* **Stored dataset items**:
[Begin]

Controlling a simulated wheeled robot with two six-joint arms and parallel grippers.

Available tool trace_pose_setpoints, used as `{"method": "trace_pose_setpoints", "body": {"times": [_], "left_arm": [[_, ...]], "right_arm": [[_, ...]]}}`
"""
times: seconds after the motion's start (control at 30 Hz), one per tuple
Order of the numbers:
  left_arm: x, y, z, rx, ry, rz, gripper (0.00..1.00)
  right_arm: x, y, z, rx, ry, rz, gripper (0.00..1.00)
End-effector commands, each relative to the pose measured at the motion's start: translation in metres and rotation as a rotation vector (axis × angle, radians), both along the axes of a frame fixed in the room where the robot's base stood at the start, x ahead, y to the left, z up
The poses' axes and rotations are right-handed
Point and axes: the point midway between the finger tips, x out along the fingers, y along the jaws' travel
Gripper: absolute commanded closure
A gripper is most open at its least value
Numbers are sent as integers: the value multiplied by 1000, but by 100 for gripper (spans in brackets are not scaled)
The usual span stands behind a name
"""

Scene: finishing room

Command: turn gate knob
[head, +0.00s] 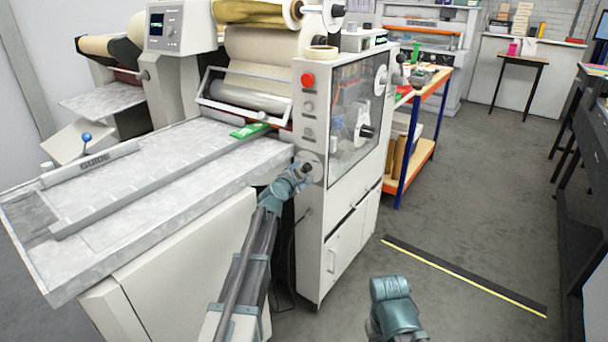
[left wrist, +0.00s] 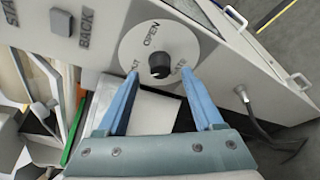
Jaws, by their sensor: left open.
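The gate knob (left wrist: 160,64) is a small black knob in the middle of a round pale plate (left wrist: 143,45) lettered OPEN, with other words partly hidden by my fingers. The plate also shows on the front of the white machine cabinet in the head view (head: 316,160). My left gripper (left wrist: 160,80) is open, with blue fingers apart. Its tips point at the plate, one toward each side of the knob and slightly short of it in the picture. I cannot tell whether they touch anything. Part of my right arm shows at the bottom of the head view; its fingers do not show.
A red button (head: 308,80) and several grey buttons are above the plate. The GUIDE feed table (head: 150,230) extends left of my left arm. A dark cable (left wrist: 275,140) hangs from the cabinet. A blue-and-orange bench (head: 425,100) stands behind; open floor lies right.

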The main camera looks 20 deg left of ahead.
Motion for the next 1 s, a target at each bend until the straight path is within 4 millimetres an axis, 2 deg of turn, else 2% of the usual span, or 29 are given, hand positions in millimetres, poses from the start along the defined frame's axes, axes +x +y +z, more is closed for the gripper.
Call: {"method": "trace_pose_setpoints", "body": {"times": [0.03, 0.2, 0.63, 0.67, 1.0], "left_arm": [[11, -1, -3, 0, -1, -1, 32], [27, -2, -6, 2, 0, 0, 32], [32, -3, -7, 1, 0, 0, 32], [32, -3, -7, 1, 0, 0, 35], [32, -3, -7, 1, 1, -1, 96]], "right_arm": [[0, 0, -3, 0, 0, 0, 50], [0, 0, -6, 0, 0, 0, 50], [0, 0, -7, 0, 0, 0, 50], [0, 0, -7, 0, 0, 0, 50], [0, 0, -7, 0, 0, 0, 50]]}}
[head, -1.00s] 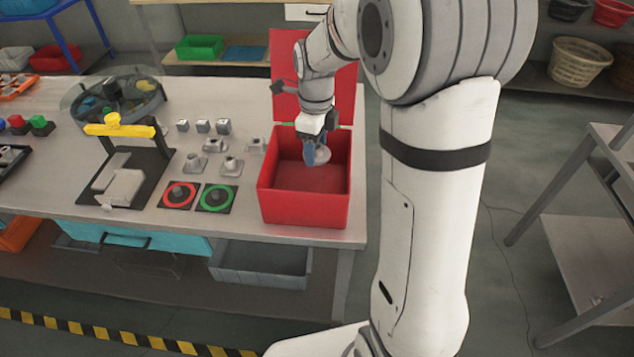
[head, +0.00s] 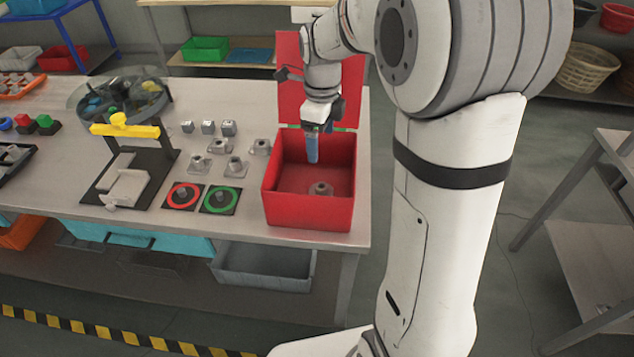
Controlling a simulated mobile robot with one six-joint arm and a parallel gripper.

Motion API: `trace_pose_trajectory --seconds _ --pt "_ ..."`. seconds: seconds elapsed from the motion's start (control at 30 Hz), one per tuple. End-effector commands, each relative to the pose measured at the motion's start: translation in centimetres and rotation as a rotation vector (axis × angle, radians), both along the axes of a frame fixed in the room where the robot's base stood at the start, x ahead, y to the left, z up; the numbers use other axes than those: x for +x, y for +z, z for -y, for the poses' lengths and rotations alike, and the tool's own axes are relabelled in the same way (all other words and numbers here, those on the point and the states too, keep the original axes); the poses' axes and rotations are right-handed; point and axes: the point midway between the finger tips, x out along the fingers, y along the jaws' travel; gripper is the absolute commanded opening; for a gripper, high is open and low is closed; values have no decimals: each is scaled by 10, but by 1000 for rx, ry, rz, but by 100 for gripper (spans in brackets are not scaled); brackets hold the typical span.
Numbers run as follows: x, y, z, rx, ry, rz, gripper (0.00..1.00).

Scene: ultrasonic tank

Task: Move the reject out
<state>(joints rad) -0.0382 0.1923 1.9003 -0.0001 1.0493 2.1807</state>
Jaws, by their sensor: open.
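The reject, a small grey metal part (head: 320,189), lies on the floor of the red box (head: 307,214). The box's red lid stands open at the back. My gripper (head: 312,160) is open and empty, pointing down inside the box opening, above and behind the part and apart from it. Only one blue finger shows clearly; the other is hidden.
Left of the box are several grey metal parts (head: 235,167), a red-ringed pad (head: 183,196) and a green-ringed pad (head: 220,199), each with a part on it. A fixture with a yellow bar (head: 125,131) and a round tank (head: 118,95) stand further left.

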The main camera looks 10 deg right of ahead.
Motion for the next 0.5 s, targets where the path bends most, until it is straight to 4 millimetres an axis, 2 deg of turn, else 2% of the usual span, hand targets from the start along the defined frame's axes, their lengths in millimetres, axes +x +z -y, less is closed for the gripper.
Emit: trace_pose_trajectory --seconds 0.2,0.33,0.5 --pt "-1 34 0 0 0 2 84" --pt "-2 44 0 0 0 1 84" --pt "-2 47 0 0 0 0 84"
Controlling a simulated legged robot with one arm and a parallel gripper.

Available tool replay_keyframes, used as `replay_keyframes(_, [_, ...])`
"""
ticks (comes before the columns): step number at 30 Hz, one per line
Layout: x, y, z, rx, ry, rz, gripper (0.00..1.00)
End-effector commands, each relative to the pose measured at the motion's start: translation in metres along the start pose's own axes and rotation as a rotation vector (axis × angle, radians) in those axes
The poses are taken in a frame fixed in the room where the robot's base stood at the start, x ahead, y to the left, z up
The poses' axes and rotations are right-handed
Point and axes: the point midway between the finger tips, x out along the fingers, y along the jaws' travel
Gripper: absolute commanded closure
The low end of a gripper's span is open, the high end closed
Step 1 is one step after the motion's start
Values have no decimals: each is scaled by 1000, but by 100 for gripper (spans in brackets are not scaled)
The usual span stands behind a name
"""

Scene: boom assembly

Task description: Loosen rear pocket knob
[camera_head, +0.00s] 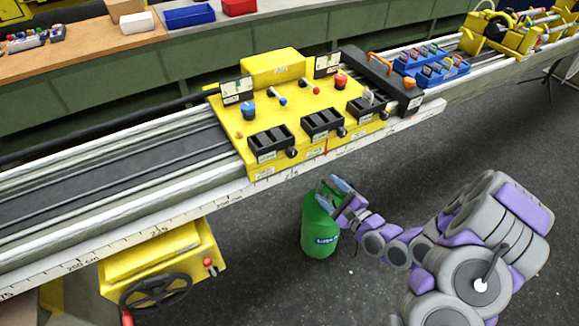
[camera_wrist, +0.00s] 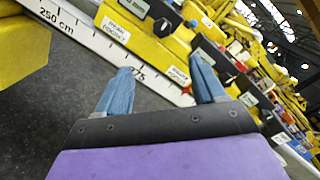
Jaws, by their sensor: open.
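A yellow carriage (camera_head: 232,125) sits on the rail with three black pockets: left (camera_head: 270,143), middle (camera_head: 322,123) and right (camera_head: 367,105). Each has a small round black knob at its lower right: left knob (camera_head: 292,153), middle knob (camera_head: 342,132) and right knob (camera_head: 383,113). I cannot read which pocket is the rear one. My gripper (camera_head: 335,190) is below the carriage's front edge, apart from it. In the wrist view my gripper (camera_wrist: 165,84) has its two blue fingers spread with nothing between them. A black knob (camera_wrist: 163,25) and a pocket label (camera_wrist: 117,29) show beyond them.
A white rail with a ruler scale (camera_head: 110,249) runs along the carriage front. A green cylinder (camera_head: 318,236) stands on the floor behind my gripper. A yellow box with a black handwheel (camera_head: 156,290) hangs at lower left. Grey floor (camera_head: 300,290) is open around my arm.

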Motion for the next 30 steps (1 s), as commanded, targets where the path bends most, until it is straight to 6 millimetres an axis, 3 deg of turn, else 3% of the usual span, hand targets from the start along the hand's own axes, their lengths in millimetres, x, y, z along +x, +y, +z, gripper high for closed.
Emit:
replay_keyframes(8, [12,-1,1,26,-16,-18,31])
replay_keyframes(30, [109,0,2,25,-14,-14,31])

[End]

* **TO DO**: Pull out each line containing the word "straight" and copy it.

* **TASK RESULT**:
Motion for the next 1 s, a target at each bend until the straight path is within 4 millimetres an axis, 2 deg of turn, else 2% of the usual span, or 29 are given, hand positions in millimetres, poses from the start along the defined frame's axes, axes +x +y +z, more is closed for the gripper.
Motion for the next 0.5 s, targets where the path bends most, until it is straight to 4 millimetres an axis, 2 deg of turn, else 2% of the usual span, hand targets from the start along the defined frame's axes, their lengths in millimetres, axes +x +z -y, less is closed for the gripper.
Motion for the next 30 steps (1 s), as commanded, targets where the path bends most, until it is straight to 6 millimetres an axis, 3 deg of turn, else 3% of the usual span, hand targets from the start along the hand's own axes, their lengths in millimetres, x, y, z along +x, +y, +z, gripper high for closed.

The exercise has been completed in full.